La Scheda di Morales Sloop descrive le nuove regole (ESA-2010) per il calcolo del Pil e quelle relative alla decisione di contabilizzare nel Pil di tutti i Paesi Europei le attività illegali legate al traffico di sostanze stupefacenti, alla prostituzione e al contrabbando di sigarette e alcol. Egli offre anche una valutazione dell’impatto che si potrà avere sul Pil, delle conseguenze che ne deriveranno per i deficit ammissibili in base alle regole europee e del probabile aggravamento della comparabilità internazionale dei Pil dei diversi paesi.

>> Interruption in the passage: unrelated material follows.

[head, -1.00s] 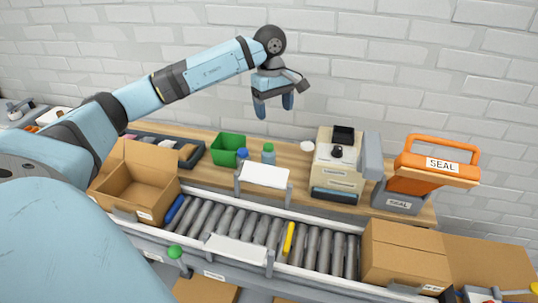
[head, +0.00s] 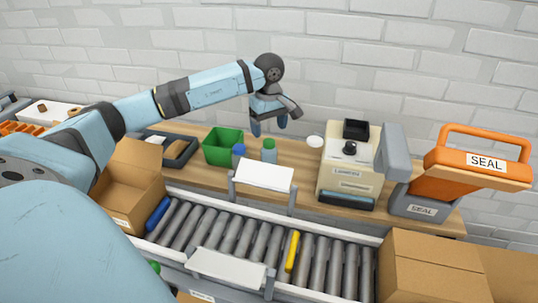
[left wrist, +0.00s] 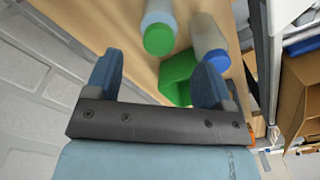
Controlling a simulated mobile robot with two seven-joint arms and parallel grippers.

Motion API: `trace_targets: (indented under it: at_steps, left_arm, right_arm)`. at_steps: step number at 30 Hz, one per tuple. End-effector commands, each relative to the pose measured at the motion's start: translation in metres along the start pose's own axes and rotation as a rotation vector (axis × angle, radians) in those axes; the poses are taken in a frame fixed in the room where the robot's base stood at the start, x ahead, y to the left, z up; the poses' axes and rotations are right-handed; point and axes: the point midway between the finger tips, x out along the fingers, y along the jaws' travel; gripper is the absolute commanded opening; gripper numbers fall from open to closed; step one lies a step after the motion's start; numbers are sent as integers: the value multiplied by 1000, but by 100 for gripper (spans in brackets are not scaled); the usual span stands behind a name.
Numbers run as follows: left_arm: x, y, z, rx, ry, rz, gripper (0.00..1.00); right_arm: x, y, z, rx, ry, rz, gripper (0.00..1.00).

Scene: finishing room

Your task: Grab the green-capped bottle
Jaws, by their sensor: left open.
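The green-capped bottle (head: 269,152) stands upright on the wooden bench at the back, its body pale blue-grey. It also shows in the left wrist view (left wrist: 160,32), at the top, ahead of the gap between the fingers. My left gripper (head: 269,125) is open and empty, pointing down just above the green cap. Its two blue fingers also show in the left wrist view (left wrist: 158,80), apart from the bottle. A blue-capped bottle (head: 239,154) stands just left of the green-capped one. My right gripper is not in view.
A green bin (head: 222,146) is left of the bottles. A white sign panel (head: 264,176) stands in front of them. A label printer (head: 345,175) and an orange sealer (head: 465,168) stand to the right. The roller conveyor (head: 228,235) runs in front, with cardboard boxes at both ends.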

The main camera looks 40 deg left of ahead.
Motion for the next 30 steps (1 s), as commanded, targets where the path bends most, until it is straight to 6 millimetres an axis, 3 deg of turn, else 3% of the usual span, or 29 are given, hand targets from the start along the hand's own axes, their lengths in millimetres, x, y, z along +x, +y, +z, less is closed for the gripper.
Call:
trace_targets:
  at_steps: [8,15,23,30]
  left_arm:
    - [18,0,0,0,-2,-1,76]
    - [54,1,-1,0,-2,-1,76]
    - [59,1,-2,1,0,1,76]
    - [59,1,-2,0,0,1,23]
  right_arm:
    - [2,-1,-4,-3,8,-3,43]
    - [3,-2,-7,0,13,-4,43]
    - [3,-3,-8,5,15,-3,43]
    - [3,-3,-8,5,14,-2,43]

Mario Gervasi, nella seconda Scheda che pubblichiamo, illustra le novità introdotte dal Trattato di Lisbona del 2007 relativamente sia al ruolo del Parlamento europeo sia al procedimento di nomina della Commissione Europea e del suo Presidente. In particolare, Gervasi mette in rilievo come queste novità possano avere contribuito a determinare lo stato di incertezza in cui si trova oggi l’Unione europea e ad alimentare qualche equivoco riguardo all’evoluzione in senso parlamentare dei rapporti istituzionali all’interno dell’Unione europea.
Nella Rubrica Contrappunti, Maurizio Franzini esamina la diffusa opinione secondo cui i ricchi reagiscono all’aumento delle tasse trasferendo la propria residenza. Dopo avere ricordato, quali siano le conoscenze non aneddotiche di cui disponiamo sull’influenza che le tasse esercitano sulle decisioni dei ricchi di trasferirsi, Franzini si chiede se le migrazioni dei ricchi indotte da inasprimenti fiscali, anche quando avessero luogo, sono in grado di produrre conseguenze negative come la riduzione del gettito fiscale o il rallentamento della crescita economica.

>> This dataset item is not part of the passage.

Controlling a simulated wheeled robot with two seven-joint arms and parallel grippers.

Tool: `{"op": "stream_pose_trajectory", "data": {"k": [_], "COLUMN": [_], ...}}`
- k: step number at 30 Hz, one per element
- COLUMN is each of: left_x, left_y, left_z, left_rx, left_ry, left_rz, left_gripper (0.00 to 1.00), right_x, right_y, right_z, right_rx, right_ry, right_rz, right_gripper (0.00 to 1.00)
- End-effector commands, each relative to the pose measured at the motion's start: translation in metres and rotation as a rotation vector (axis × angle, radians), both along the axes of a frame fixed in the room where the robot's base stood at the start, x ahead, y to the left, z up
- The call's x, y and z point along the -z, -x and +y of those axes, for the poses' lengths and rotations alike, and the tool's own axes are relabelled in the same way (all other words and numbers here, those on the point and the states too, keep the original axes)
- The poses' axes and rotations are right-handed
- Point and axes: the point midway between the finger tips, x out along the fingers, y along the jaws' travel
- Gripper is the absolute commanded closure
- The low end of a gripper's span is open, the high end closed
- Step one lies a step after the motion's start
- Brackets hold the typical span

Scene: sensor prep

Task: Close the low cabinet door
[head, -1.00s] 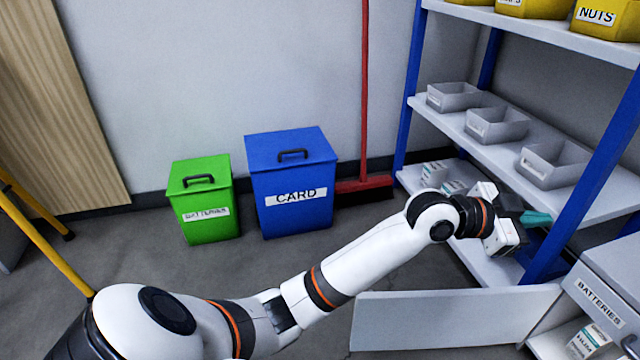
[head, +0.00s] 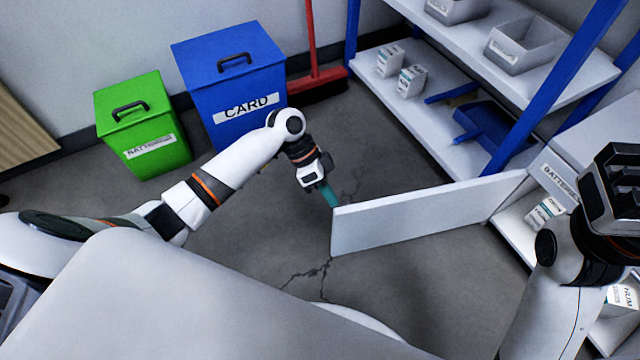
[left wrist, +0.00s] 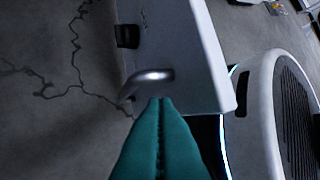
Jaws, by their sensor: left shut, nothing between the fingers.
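The low cabinet door (head: 430,217) is a white panel that stands open, swung out from the cabinet (head: 610,130) at the right. My left gripper (head: 331,198) is at the door's free end, on its far side in the head view. Its teal fingers are shut and empty. In the left wrist view the door (left wrist: 190,50) lies just beyond the fingertips (left wrist: 160,103), which are close to a metal handle (left wrist: 150,77); I cannot tell if they touch. My right gripper (head: 612,185) is in front of the cabinet, its fingers not clear.
Small boxes stand inside the cabinet opening (head: 545,212). A shelf rack with blue posts (head: 560,85) stands behind the door. A green bin (head: 143,125), a blue bin (head: 230,75) and a red broom (head: 317,82) are by the wall. The cracked floor left of the door is clear.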

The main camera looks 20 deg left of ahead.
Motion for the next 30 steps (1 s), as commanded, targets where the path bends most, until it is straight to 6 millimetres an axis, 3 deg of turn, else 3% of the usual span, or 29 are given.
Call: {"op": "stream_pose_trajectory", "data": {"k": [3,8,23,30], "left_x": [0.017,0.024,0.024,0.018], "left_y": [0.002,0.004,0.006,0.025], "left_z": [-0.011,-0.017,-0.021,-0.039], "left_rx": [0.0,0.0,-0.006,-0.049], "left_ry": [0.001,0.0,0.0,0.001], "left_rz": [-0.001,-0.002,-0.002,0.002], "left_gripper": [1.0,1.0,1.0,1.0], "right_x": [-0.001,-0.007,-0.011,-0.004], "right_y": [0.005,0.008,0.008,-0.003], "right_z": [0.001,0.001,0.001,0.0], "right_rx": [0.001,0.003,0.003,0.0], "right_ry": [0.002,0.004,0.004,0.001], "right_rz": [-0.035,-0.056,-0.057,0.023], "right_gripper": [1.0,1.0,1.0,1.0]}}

Infine, nella Rubrica Territori vicini, Carmela Giannino dopo avere spiegato cosa si intenda per “aree Interne” illustra le ragioni per le quali esse rappresentano una rilevante opzione strategica per la programmazione dei Fondi comunitari relativi al periodo 2014-2020. In particolare, Giannino spiega perché si tratti di una nuova opportunità in grado di assicurare a queste aree – con la mobilitazione del privato e del pubblico, anche attraverso politiche nazionali – una maggiore accumulazione di capitale infrastrutturale, sociale ed economico.